Fast forward to Hollywood in the late 1950s. Director/producer George Pal had already successfully brought another H.G. Wells novel to the screen in The War of the Worlds. Now he was ready to bring The Time Machine to life. He decided to direct and produce this movie and worked with the screenplay writer David Duncan on the story and MGM art designer Bill Ferrari on the design of the time machine itself. Pal also used a lot of time lapse photography which gave the film a realistic touch and won a special effects Oscar. (He was a master at stop motion filming which was how he got his start in the industry: making puppet movies for children.)



Review of THE TIME MACHINE with Rod Taylor and Yvette Mimieux

The film stars Australian actor Rod Taylor as George (in the book he’s simply called “the Time Traveler”) and a very young Yvette Mimieux as the Eloi Weena (she turned 18 during filming), plus Alan Young as Filby and Sebastian Cabot and Whit Bissell as George’s dinner friends.

The story is very close to the novel with a few changes that probably made it easier and less expensive to film plus to also make it more receivable by American audiences. Yes, it was made in the 60s, but this is one of the most classic sci fi films of all time (pun intended). It even has a memorable music score by local musician/composer Russel Garcia. (You can basically skip the 2002 remake even though it was directed by Wells great-great grandson. It was nothing like the book and very boring.

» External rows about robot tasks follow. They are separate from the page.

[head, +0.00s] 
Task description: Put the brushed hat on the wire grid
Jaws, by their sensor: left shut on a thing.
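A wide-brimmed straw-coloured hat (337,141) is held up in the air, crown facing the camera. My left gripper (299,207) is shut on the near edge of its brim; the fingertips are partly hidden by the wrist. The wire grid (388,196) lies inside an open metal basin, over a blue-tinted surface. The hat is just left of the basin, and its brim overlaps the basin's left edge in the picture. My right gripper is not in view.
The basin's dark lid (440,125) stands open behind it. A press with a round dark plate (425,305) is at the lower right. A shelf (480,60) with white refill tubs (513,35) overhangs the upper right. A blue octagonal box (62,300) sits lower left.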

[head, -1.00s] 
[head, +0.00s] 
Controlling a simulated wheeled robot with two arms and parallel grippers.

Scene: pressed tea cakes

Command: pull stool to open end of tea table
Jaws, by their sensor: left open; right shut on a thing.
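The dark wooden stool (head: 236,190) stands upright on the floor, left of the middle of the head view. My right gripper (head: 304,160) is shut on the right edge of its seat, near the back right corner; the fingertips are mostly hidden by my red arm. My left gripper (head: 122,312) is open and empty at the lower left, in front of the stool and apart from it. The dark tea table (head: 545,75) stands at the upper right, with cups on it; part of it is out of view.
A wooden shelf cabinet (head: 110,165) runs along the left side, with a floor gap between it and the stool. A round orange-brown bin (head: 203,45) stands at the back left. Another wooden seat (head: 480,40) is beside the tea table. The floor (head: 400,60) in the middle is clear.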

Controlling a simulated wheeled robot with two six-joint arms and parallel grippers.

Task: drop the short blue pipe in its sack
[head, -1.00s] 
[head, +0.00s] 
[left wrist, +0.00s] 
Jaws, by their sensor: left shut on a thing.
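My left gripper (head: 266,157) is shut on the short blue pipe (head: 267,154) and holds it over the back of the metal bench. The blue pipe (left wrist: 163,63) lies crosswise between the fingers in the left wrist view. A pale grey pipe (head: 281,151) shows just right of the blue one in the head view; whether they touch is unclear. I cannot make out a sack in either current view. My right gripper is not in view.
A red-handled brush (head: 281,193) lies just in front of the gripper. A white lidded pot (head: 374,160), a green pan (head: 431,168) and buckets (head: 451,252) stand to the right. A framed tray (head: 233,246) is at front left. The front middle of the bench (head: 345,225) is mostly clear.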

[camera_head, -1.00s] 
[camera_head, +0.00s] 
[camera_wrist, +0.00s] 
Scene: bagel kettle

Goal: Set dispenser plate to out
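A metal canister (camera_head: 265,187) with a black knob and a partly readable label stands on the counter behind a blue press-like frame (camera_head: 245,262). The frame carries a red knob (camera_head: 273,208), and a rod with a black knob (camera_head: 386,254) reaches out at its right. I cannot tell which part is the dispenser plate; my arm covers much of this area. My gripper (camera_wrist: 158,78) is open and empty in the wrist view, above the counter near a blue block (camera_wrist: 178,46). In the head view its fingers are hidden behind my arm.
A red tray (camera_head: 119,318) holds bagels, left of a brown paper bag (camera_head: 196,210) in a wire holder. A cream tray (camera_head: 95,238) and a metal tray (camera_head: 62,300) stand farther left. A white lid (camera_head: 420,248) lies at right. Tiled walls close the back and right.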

One nice thing about the newest DVD release is a short “making of” film with Rod Taylor. There’s the wacky story of how the original prop for the film, the actual time machine itself was bought and sold and disappeared until one day a sci fi buff and I think, designer (don’t remember his name) walked into a thrift store in the LA area and found the machine-or what was left of it- for sale! He bought it and lovingly worked to restore it back to its original self. Unfortunately some of the design drawings were no longer available but it was finally brought back to life and is on display somewhere.